No faltan –nunca nos han faltado– almas “caritativas”, inquietas por nuestra suerte, atormentadas por nuestro presente, atentas a nuestro futuro. Almas siempre dispuestas a comentar nuestras cosas, a regalarnos sus consejos. Dios se lo pague. El último Montejurra se les ha clavado en el mismo centro de sus dolientes corazones, angustiados ante el riesgo de que “allí se conduzca al error, a la mixtificación, al embrollo y acaso a la más pura herejía a un pueblo carlista que ha sabido dejar constancia de una fe tan desdichada como noble y sincera”.

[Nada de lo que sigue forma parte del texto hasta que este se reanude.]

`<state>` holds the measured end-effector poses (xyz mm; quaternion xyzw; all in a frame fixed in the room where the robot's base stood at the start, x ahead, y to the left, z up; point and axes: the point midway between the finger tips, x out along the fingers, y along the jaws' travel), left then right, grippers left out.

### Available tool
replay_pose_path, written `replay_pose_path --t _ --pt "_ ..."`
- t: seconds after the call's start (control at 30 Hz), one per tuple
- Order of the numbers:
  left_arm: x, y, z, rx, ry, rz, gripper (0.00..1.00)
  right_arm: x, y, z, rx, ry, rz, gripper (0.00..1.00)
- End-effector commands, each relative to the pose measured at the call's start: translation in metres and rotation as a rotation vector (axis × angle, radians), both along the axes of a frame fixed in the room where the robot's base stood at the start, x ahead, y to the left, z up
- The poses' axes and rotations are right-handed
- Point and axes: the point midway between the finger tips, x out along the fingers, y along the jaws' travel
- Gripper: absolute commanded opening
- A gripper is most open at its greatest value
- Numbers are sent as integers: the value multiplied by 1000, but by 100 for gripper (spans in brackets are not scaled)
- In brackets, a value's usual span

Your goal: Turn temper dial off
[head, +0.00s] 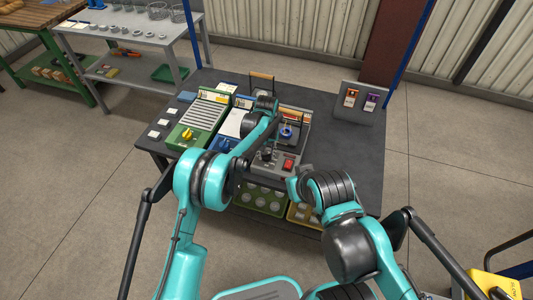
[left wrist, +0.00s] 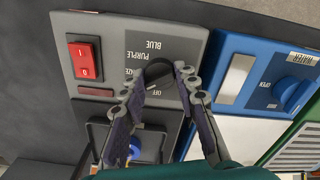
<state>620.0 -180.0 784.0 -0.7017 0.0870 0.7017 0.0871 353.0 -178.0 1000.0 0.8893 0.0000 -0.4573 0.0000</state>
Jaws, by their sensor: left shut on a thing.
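The temper dial is a black knob (left wrist: 158,70) on a grey control panel (left wrist: 110,30), seen upside down in the left wrist view. Labels beside it read BLUE, PURPLE and OFF, with another partly covered. My left gripper (left wrist: 159,78) has its two fingers on either side of the knob, shut on it. The knob's pointer direction is not clear. In the head view my left gripper (head: 267,150) is over the panel, left of the red switch (head: 289,164). My right arm is folded at lower right; its gripper's jaws cannot be made out.
The blue water unit (left wrist: 270,75) with its blue OPEN knob stands beside the panel. A green slatted unit (head: 212,112) is farther left on the dark table (head: 340,150). A stand with two tags (head: 360,100) is at the right.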

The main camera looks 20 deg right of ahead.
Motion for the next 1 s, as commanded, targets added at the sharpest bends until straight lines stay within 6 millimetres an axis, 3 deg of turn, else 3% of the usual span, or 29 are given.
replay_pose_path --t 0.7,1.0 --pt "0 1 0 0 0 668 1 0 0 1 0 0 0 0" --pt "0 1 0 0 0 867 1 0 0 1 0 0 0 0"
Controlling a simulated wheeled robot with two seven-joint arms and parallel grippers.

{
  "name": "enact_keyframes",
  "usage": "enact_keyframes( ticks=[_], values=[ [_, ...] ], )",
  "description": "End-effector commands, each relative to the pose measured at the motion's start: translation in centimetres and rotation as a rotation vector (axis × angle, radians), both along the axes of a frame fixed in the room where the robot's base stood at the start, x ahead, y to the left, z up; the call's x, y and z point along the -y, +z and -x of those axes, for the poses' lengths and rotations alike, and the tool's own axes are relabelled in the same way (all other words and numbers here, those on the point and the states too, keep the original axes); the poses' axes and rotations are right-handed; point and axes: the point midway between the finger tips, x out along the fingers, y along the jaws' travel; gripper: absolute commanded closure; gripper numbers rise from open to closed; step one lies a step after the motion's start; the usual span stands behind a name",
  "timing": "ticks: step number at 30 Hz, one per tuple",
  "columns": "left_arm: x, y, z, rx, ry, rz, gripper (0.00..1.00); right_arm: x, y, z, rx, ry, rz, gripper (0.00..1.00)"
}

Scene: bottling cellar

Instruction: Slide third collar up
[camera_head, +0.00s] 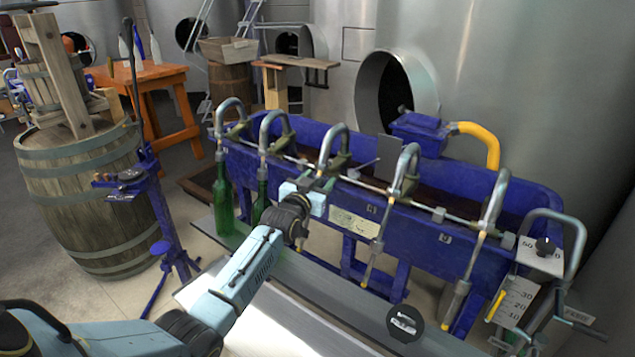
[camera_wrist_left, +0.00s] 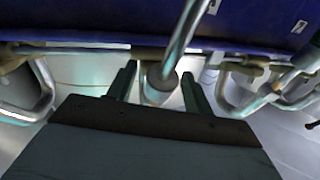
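The blue bottling trough (camera_head: 320,150) carries a row of curved metal filling spouts. The third spout from the left (camera_head: 337,130) runs down to my left gripper (camera_head: 318,188). In the left wrist view, my left gripper (camera_wrist_left: 157,85) is open. Its two dark fingers stand on either side of the metal spout tube (camera_wrist_left: 185,40), with a gap on each side. A grey round piece (camera_wrist_left: 152,92), perhaps the third collar, shows at the tube's lower end between the fingers. In the head view the gripper hides this part. My right gripper is not in view.
Green bottles (camera_head: 224,205) stand under the first two spouts, just left of my left arm. The fourth spout (camera_head: 408,158) is close on the right. A wooden barrel (camera_head: 85,200) and a blue stand (camera_head: 170,220) are at the left.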

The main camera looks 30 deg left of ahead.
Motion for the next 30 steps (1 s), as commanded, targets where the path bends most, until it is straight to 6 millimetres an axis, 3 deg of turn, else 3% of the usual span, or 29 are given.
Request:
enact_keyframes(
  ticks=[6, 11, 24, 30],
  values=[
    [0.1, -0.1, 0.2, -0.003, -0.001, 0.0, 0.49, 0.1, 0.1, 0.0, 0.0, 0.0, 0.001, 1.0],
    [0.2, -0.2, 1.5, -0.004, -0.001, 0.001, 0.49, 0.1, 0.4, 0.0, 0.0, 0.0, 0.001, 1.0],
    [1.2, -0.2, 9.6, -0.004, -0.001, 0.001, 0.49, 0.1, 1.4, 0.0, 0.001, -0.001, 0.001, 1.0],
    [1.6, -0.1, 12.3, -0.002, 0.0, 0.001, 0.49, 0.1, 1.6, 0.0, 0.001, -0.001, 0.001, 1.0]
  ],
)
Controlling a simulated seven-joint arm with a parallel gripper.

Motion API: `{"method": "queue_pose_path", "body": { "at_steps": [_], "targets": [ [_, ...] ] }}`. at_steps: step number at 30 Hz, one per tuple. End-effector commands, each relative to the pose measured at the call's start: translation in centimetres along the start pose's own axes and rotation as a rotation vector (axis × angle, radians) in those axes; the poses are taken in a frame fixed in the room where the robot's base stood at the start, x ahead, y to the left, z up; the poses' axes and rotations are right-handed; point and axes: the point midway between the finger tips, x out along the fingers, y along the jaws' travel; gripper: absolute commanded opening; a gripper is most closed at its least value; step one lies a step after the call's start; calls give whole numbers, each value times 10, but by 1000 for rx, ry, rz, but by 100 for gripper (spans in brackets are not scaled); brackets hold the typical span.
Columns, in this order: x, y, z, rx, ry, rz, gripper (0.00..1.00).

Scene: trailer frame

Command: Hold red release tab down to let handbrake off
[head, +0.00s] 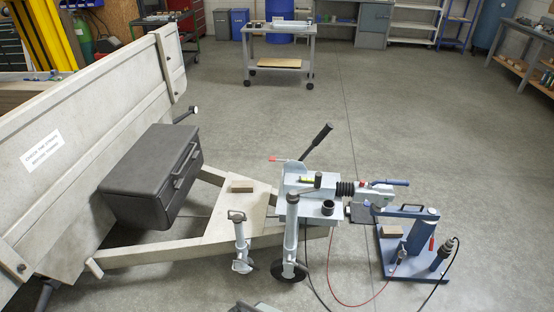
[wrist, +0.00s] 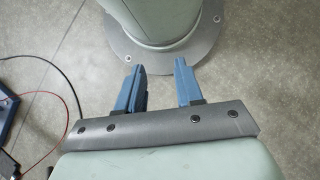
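The handbrake lever (head: 318,138) stands on the grey trailer coupling in the head view, with its black grip tilted up to the right. A small red piece (head: 279,159) sticks out to the left near the lever's foot. It looks like the release tab, but it is too small to be sure. My gripper (wrist: 158,66) shows in the wrist view with two blue fingers apart and nothing between them. It is over the floor by my own round base, away from the lever. The lever and red piece are not in the wrist view.
The trailer drawbar (head: 165,251) carries a black box (head: 152,176) and a wood block (head: 242,186). Two jack posts stand in front of the coupling. A blue stand (head: 421,263) is at the right, with cables (head: 340,300) on the floor.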

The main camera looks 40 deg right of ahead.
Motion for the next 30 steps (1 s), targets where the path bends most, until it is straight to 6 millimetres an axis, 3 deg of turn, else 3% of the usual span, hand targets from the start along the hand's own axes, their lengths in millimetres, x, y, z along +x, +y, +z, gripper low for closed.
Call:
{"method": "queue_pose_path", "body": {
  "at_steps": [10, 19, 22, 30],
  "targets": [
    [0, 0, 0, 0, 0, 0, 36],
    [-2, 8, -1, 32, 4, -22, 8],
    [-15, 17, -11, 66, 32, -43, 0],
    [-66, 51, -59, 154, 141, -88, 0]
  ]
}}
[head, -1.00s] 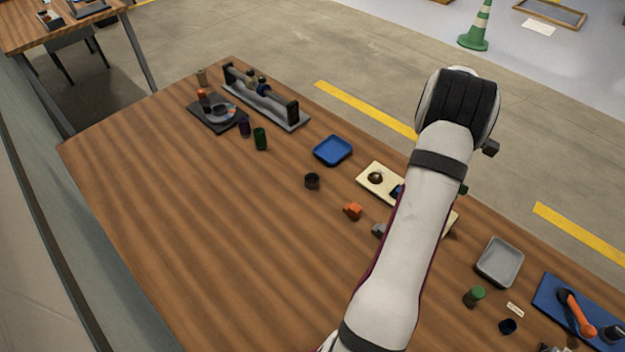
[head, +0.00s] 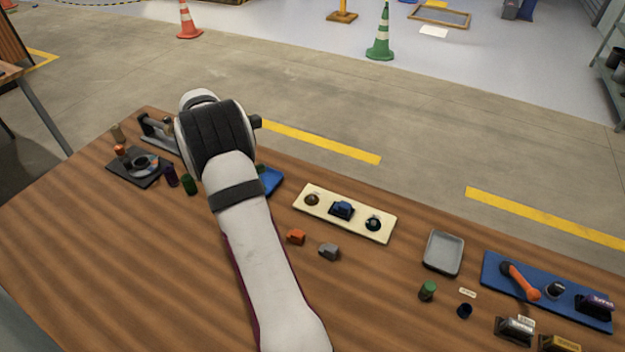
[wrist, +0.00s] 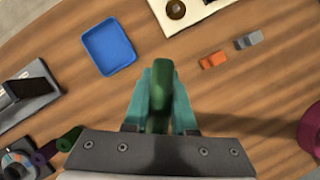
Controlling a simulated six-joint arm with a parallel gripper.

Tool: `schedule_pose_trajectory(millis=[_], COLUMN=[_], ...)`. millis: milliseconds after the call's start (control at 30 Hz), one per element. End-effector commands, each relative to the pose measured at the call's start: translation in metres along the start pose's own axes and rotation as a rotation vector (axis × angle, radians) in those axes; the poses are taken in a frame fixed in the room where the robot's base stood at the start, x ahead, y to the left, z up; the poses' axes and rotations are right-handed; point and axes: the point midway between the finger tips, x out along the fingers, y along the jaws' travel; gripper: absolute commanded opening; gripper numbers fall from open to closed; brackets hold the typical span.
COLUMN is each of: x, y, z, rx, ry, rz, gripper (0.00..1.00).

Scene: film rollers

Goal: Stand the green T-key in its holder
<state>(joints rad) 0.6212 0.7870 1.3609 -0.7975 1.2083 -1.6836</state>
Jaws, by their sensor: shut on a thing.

Queremos tranquilizarles –favor por favor–, no vaya a ser que, de tanto angustiarse terminen sus días víctimas de un infarto. Pueden ahorrarse sus temores. Al pueblo carlista no se le conduce al error, ni a la mixtificación, ni al embrollo, ni a la herejía. Ni tampoco se le lleva bajo las banderas que, como contera de sus desinteresados consejos, tremolan al viento de sus cosquilleantes apetencias. Si su miopía no les permite distinguir entre las aspiraciones e ideales del pueblo carlista que son, hoy, los mismos que fueron ayer, y las puras insensateces de un vociferante grupúsculo, lo mejor que pueden hacer es dedicarse a comentar temas deportivos o de modas –pongamos por caso–, para los que, al parecer, no se necesitan especiales conocimientos.
Todavía no ha nacido quien sea capaz de mover de su sitio, de apartar de su senda, al Carlismo de ayer, de hoy, de siempre. Ni aún la traición de la Realeza que, de producirse, podría quebrantarnos, si se quiere, pero jamás hundirnos. ¿Es necesario recordar las vicisitudes de la Historia carlista? ¿Es necesario hacer mención de los gravísimos acontecimientos vividos por el Carlismo?
Montejurra sufre un eclipse tristísimo, increíble. Esto es cierto y evidente. Pero circunstancial. Lo que no es menos evidente y cierto. Montejurra, como proyección que siempre ha sido del más auténtico Carlismo –vigente y vivo a pesar de todo y de todos–, renacerá de nuevo y en su cima ondeará con ilusión y fe la Bandera nunca arriada, jamás vencida. Así será, con la ayuda de Dios. Tiempo al tiempo.